However, as enticing as the ideology appeared to a majority of the population at the time, the concept exhibits some limitations. One such limitation is the view that social stratification often occurs due to various factors aside from property ownership and control of resources. For instance, Charles Darwin established the concept of survival for the fittest in which he stated that in the state of nature only the strongest survive. Therefore, it is possible that in a stateless society, even with the existence of laws, stratification would take the form of the strong dominating the weak. In such a scenario, the strong would control the resources, while the weak would need to submit to their will in order to survive. In this case, there would be no difference between the condition of the society before and after the abolition of the state.

Secondly, his ideology overlooks the various benefits that governments play in society. According to Locke’s theory, the government serves as an impartial formulator and enforcer of laws for the benefit of everyone in society. The rules to property ownership and distribution of resources apply in exactly the same way to every individual (Callcut, 2009). Therefore, it is up to the aggrieved working-class citizens to figure out ways of advancing their social status through making smart financial decisions.

In addition, laws related to taxation often consider the earnings each class makes in its determination of appropriate tariffs. The more a person gains, the more taxes he or she pays. Such taxes are often applied in the development of social amenities and essential services for working-class individuals at relatively cheaper rates and sometimes free of charge. This aspect enables the affordability of quality amenities that most people in the working class would otherwise lack the financial ability to afford.

The concept of property ownership also serves as one of the main motivations for every person regardless of one’s class, to work harder at whatever profession s/he chooses. Although the element of communal ownership would enable everyone to get a share of property and resources under contention, it would also foster laziness and result in vices such as crime. Additionally, the possibility of the creation of different strata in the society would still exist, as people possess different capacities regarding management.

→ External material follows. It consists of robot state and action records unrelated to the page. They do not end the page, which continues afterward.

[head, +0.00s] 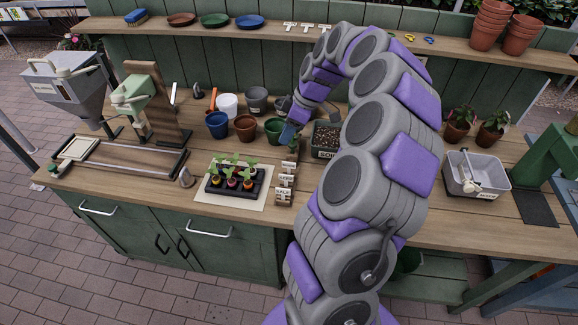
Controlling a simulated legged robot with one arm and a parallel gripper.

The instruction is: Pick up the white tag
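Small white T-shaped tags lie in a row on the upper shelf, left of my arm; one white tag (290,26) is at the left end of the row, and another (307,28) lies beside it. The right end of the row is close to my arm in the picture. My arm arches over the bench and bends down to the left. My gripper (290,131) points down near the green pot, well below and apart from the shelf tags. Its fingers are too small and partly hidden to tell whether they are open or hold anything.
The upper shelf (225,33) also holds saucers and stacked terracotta pots (490,25). On the bench stand a seedling tray (235,182), a holder with lettered labels (285,182), a green pot (274,130), a soil box (327,140) and a grey bin (478,174). Bench right of my arm is partly clear.

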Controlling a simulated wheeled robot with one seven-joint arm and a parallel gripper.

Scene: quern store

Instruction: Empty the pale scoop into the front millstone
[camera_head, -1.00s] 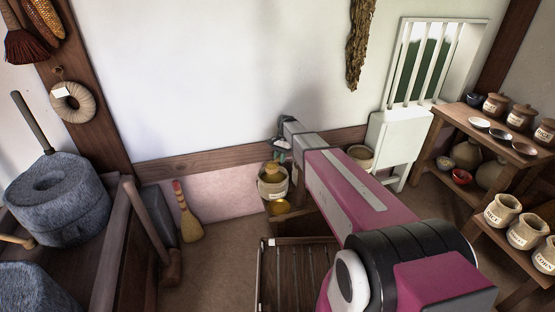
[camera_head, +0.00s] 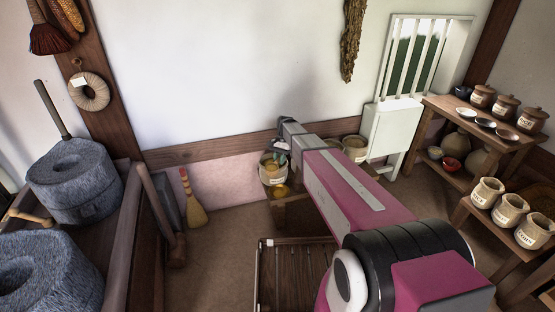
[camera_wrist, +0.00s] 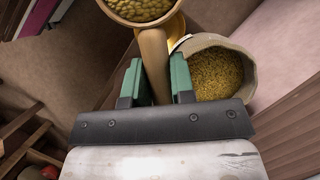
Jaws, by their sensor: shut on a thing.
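My gripper (camera_wrist: 156,80) is shut on the handle of the pale wooden scoop (camera_wrist: 153,50), seen in the wrist view. The scoop's bowl, at the top edge and partly cut off, holds yellowish grain. In the head view my gripper (camera_head: 283,150) is at the far end of my arm, beside the wall; the scoop is hard to make out there. The front millstone (camera_head: 75,283) is a grey stone with a central hole, cut off at the lower left of the head view, far from my gripper.
The back millstone (camera_head: 100,200), with an upright handle, shares the wooden bench. A slatted rack (camera_head: 290,275) is in front. Shelves with jars (camera_head: 480,140) are at right.

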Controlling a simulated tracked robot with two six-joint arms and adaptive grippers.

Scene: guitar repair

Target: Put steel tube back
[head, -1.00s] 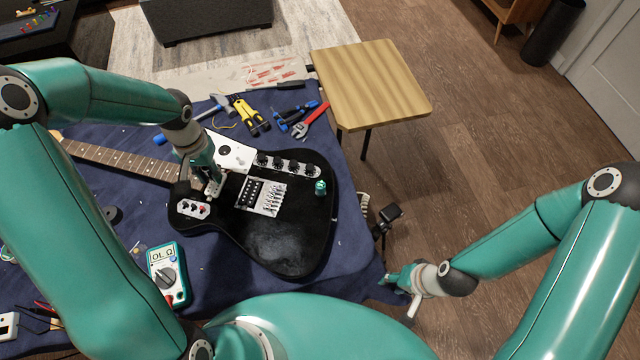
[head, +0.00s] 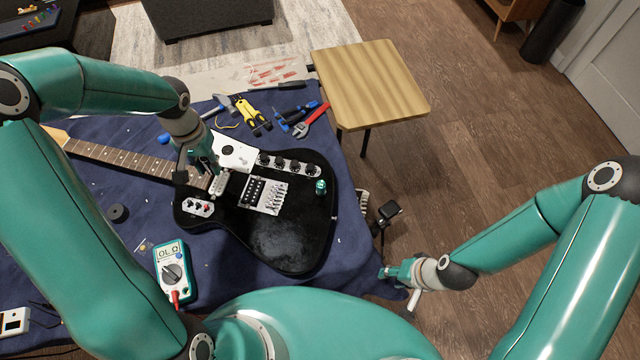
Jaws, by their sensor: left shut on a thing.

Some people are comfortable managing large portions of properties and resources, while others prefer smaller portions as they confer fewer responsibilities upon the owners (Lukes, 2008). Bakunin’s suggestion of the ideal nature of a stateless society also overlooks the need for maintenance of order that the state plays. The suggestion of spontaneous order is impractical as people bear different conceptions of what morality should be in essence.

A stateless society provides the opportunity for every individual to play out his or her conception of morality, thus leading to the likelihood of the creation of chaos (Sartorious, 2009). As John Stuart Mills mentions, under the concept of utilitarianism, every individual should have the right to do as he or she pleases as long as such decisions and actions do not affect others negatively in society. However, as there are always disagreements regarding elements that constitute morality, society sets up an institution, viz. the state, to establish essential moral values that appeal to the majority, while allowing everyone to establish any others on his/her own.

For instance, murder qualifies as one of the essential moral vices, and most state governments thus shun it. If Bakunin’s description of the majority consists of the working class, according to Mill, the state often acts in the class’s best interest. The state aims at ensuring the protection of elements of morality that create the greatest pleasure to the greatest majority and reduces pain (Mill & Bentham, 2004).


Karl Marx’s ideology in The Communist Manifesto essentially presents a negative opinion of capitalism and suggests the establishment of communism as a remedy to the situation. In his opinion, social stratification has roots in every society and it often occurs in the form of oppression of the working class by the ruling class, with property and resources as the motivation. He posits that in the European society at the time, the ownership of property and resources was the preserve of a few individuals, viz. the ruling class. Due to its ability to control property, resources, and the benefits that accrue from the two, the ruling class acquired enough influence to control the political arena and facilitate the creation of laws that worked in its favor, to the detriment of the working class.

He explains that the aim of such laws existed to ensure that the ruling class always had a constant labor force, thus negating the possibility of economic independence for the working class. In his view, communism cures capitalism by fostering equality in ownership and eradicating social classes. Mikhail Bakunin supports some of the elements in the Marxist theory but points out one key area, which he states is the main limitation in Marx’s ideology.

In his opinion, Marx’s theory fails to comply with the principle of full liberty by stating the state’s involvement in the liberation process of the working class as a vital ingredient. Bakunin (1950) views the state as part of the problem, and thus he perceives impracticability in the actualization of the Marxist ideology. His version of an ideal society entails spontaneous coordination and order where everyone is his and her own boss. Property and resource ownership is communal, which does not depend on the rules of a single institution.

Although the need for social and economic liberty in both theories stands out as a noble gesture for the creation of both ideologies, the authors fail to provide viable solutions with fewer negative effects than the maintenance of the status quo creates. The happiness of the majority, which is one of the significant elements in both theories, receives support from other philosophers, but both authors fail in its execution. Regardless of the limitations, the manuscripts by both Marx and Bakunin provide good points regarding the development of government and means of reducing class conflict in modern-day societies all over the world.


Bakunin, M. (1950). Marxism, Freedom, and the State. London, UK: Freedom Press.

Callcut, D. (2009). Mill, sentimentalism, and the problem of moral authority. Utilitas, 21(1), 22-35.

Hampton, J. (1986). Hobbes and the Social Contract Tradition. New York, NY: Cambridge University Press.

Heywood, A. (2012). Political Ideologies: An Introduction. Basingstoke, UK: Palgrave Macmillan.

Kreijen, G. (2002). State, Sovereignty, and International Governance. Oxford, UK: Oxford University Press.

Lukes, S. (2008). Moral Relativism (Big Ideas/ Small Books). London, UK: Picador Publishing.

Markell, P. (2003). Bound by Recognition. Upper Saddle River, NJ: Princeton University Press.

Marx, K., & Engels, F. (1948.) The Communist Manifesto. New York, NY: International Publishers.

Mill, S., & Bentham, J. (2004). Utilitarianism and other essays. London, UK: Penguin Books.

Sartorious, R. (2009). Individual Conduct and Social Norms: A Utilitarian Account of Social Union and the Rule of Law. Charleston, CA: BookSurge Publishing.

Scott, J. (2000). England’s Troubles: Seventeenth Century English Political Instability in European Context. Cambridge, UK: Cambridge University Press.